II.3.2 Les intermédiaires de l'épargne contractuelle

Les intermédiaires de l'épargne contractuelle (fonds de pension, fonds mutuels, et compagnies d'assurance) sont de loin les intermédiaires financiers non bancaires les plus actifs dans la mobilisation de l'épargne à long terme. L'exemple des fonds de pension britanniques offre une illustration empirique de leur rôle bénéfique dans le développement des marchés des capitaux.

Les intermédiaires de l'épargne contractuelle collectent des fonds immobilisés à long terme et investissent une grande partie de leurs ressources sur les marchés des titres négociables en favorisant leur développement et la production de la liquidité. Ils représentent alors en plus des banques et des OPCVM une catégorie d'investisseurs institutionnels puissants.

Vittas (1998) explique le rôle des investisseurs institutionnels dans le développement des marchés financiers. Il avance que les institutionnels exercent une pression sur le marché en exigeant des techniques de négociation modernes et des modalités de traitement efficaces. Cette pression est à l'origine de l'innovation financière et de la modernisation des marchés.

Néanmoins, l'impact des investisseurs institutionnels sur la liquidité du marché dépend de leurs stratégies d'investissement et de l'étendue de leur intervention. En effet, dans certains cas (par exemple au début de leur vie ou en l'absence de produits diversifiés) les investisseurs institutionnels adoptent une politique d'acquisition pour la détention des titres (buy and hold strategy). Leur objectif est de constituer un portefeuille durable et sûr. Dans ce contexte, il est difficile de leur attribuer un rôle bénéfique dans l'amélioration de la liquidité du marché.

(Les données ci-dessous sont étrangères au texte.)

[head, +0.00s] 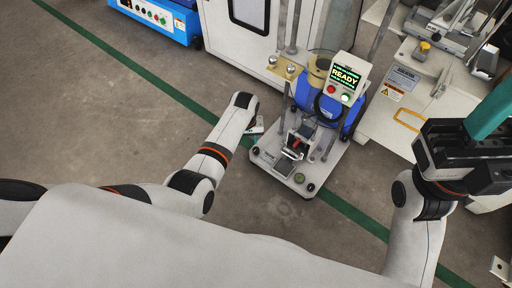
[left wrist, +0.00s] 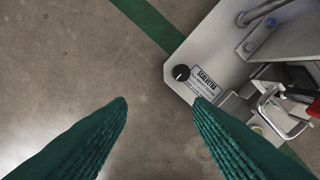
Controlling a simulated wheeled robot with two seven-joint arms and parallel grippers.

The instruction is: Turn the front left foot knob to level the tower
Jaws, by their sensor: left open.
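The tower (head: 312,120) stands on a light base plate (head: 278,172) with a READY display on top. A black foot knob (head: 255,151) sits at the plate's left front corner. In the left wrist view the black knob (left wrist: 181,72) with a white mark lies beside a printed label on the plate corner. My left gripper (head: 257,127) is by the plate's left edge, mostly hidden by its wrist. In the left wrist view its green fingers (left wrist: 162,104) are wide apart and empty, with the knob beyond the tips. My right gripper (head: 490,115) is at the right, its finger opening hidden.
Another black knob (head: 310,187) and a small green round gauge (head: 299,178) are at the plate's front. A white cabinet (head: 235,45) stands behind, a blue machine (head: 160,20) at the back left, and a grey machine (head: 385,125) at the right. Floor left of the tower is clear.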

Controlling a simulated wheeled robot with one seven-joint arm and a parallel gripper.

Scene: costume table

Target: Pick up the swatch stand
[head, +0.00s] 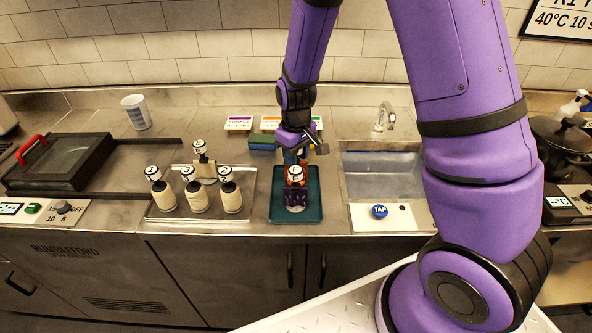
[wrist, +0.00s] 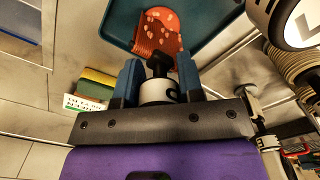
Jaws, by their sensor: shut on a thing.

Catalan, Impavido & Musalem (2000) analysent le lien entre le développement des intermédiaires de l'épargne contractuelle et le développement des marchés de capitaux. Leur approche est empirique. Elle porte sur un grand nombre des pays de l'OCDE en plus de quelques pays émergents (le Chili, la Malaisie, le Singapour, l'Afrique du Sud et la Thaïlande). Ils réussissent à montrer l'existence d'une corrélation positive et significative entre le niveau de l'épargne contractuelle et la liquidité des marchés des titres (mesurée par le volume des échanges rapporté au PIB).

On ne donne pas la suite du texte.